Could you output each line of the data that follows exactly?
· · · · ·
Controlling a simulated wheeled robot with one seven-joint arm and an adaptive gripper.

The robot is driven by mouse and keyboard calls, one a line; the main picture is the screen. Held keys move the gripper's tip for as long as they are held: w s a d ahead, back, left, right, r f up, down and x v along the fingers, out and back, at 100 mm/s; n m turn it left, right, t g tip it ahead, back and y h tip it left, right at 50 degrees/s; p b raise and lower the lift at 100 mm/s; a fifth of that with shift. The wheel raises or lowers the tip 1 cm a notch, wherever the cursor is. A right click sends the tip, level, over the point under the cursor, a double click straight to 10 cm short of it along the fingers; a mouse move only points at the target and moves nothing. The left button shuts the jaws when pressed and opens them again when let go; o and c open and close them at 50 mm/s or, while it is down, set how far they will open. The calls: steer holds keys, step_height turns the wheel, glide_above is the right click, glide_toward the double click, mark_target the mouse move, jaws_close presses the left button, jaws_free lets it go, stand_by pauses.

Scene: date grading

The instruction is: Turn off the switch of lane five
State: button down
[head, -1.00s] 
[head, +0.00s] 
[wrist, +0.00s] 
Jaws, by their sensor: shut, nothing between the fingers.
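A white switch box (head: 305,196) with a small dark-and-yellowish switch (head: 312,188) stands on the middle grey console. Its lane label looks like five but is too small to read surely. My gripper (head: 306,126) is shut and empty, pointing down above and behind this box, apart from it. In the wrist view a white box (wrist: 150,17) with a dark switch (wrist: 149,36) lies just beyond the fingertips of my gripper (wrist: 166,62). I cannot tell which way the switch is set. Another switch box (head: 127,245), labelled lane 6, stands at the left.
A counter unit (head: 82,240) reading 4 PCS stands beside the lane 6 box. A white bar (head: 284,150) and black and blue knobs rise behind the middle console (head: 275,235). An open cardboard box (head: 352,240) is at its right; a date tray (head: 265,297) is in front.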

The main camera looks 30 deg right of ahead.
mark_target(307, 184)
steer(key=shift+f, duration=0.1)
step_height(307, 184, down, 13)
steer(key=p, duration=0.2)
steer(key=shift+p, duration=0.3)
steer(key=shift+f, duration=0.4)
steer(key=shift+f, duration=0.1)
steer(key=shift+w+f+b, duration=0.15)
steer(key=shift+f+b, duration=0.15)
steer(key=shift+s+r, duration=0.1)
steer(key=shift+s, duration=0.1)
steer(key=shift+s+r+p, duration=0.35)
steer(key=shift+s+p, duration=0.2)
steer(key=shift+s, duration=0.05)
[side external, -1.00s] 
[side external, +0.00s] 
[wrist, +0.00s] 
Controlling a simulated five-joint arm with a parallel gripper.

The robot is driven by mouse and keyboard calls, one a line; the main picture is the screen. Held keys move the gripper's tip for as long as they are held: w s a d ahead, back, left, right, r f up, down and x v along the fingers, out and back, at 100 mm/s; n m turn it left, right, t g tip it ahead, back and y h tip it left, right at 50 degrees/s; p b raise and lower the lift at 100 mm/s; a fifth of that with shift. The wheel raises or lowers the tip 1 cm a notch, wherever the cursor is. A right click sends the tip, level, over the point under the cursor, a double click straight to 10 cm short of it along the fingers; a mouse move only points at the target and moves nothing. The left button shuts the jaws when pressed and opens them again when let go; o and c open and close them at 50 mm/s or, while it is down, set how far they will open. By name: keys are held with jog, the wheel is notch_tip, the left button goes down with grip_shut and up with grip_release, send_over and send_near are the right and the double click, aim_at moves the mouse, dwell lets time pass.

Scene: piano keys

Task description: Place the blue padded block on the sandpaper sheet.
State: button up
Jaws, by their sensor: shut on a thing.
· · · · ·
- SOLUTION FOR THIS EXERCISE
Controlling a simulated wheeled robot with one seven-joint arm and an adaptive gripper.

The robot is driven by mouse and keyboard calls, one a line; the main picture is the screen. Held keys move the gripper's tip for as long as they are held: w s a d ahead, back, left, right, r f up, down and x v along the fingers, out and back, at 100 mm/s; n m turn it left, right, t g tip it ahead, back and y h tip it left, right at 50 degrees/s; p b raise and lower the lift at 100 mm/s; a fifth of that with shift. The wheel raises or lowers the tip 1 cm a notch, wherever the cursor is. A right click sends the tip, level, over the point under the cursor, a double click straight to 10 cm short of it along the fingers; a mouse move only points at the target and moves nothing. The left button shuts the jaws when pressed and opens them again when let go; o and c open and close them at 50 mm/s or, while it is down, set how far they will open. The calls: steer holds keys, step_height turns the wheel, glide_above is the right click, glide_toward the double click, mark_target the mouse move, jaws_close presses the left button, jaws_free lets it go, stand_by pauses.

Scene: date grading

The instruction is: Turn off the switch of lane five
State: button down
[head, -1.00s] 
[head, +0.00s] 
[wrist, +0.00s] 
Jaws, by their sensor: shut, nothing between the fingers.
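A white switch box (head: 305,196) with a small dark-and-yellowish switch (head: 312,188) stands on the middle grey console. Its lane label looks like five but is too small to read surely. My gripper (head: 306,126) is shut and empty, pointing down above and behind this box, apart from it. In the wrist view a white box (wrist: 150,17) with a dark switch (wrist: 149,36) lies just beyond the fingertips of my gripper (wrist: 166,62). I cannot tell which way the switch is set. Another switch box (head: 127,245), labelled lane 6, stands at the left.
A counter unit (head: 82,240) reading 4 PCS stands beside the lane 6 box. A white bar (head: 284,150) and black and blue knobs rise behind the middle console (head: 275,235). An open cardboard box (head: 352,240) is at its right; a date tray (head: 265,297) is in front.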

The main camera looks 30 deg right of ahead.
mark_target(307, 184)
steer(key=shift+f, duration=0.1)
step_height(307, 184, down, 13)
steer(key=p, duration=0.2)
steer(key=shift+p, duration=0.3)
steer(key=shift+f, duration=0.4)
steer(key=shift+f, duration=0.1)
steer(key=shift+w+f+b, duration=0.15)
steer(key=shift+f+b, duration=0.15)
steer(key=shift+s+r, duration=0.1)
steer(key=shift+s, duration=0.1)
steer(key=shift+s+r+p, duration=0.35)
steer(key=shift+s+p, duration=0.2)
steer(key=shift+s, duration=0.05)
[side external, -1.00s] 
[side external, +0.00s] 
[wrist, +0.00s] 
Controlling a simulated five-joint arm with a parallel gripper.

The robot is driven by mouse and keyboard calls, one a line; the main picture is the screen. Held keys move the gripper's tip for as long as they are held: w s a d ahead, back, left, right, r f up, down and x v along the fingers, out and back, at 100 mm/s; n m turn it left, right, t g tip it ahead, back and y h tip it left, right at 50 degrees/s; p b raise and lower the lift at 100 mm/s; a fifth of that with shift. The wheel raises or lowers the tip 1 cm a notch, wherever the cursor is. A right click sends the tip, level, over the point under the cursor, a double click straight to 10 cm short of it along the fingers; a mouse move only points at the target and moves nothing. The left button shuts the jaws when pressed and opens them again when let go; o and c open and close them at 50 mm/s or, while it is down, set how far they will open. By name: keys are held with jog, the wheel is notch_tip, the left button goes down with grip_shut and up with grip_release, send_over and send_near are the right and the double click, aim_at moves the mouse, dwell lets time pass.

Scene: piano keys

Task description: Place the blue padded block on the sandpaper sheet.
State: button up
Jaws, by their sensor: shut on a thing.

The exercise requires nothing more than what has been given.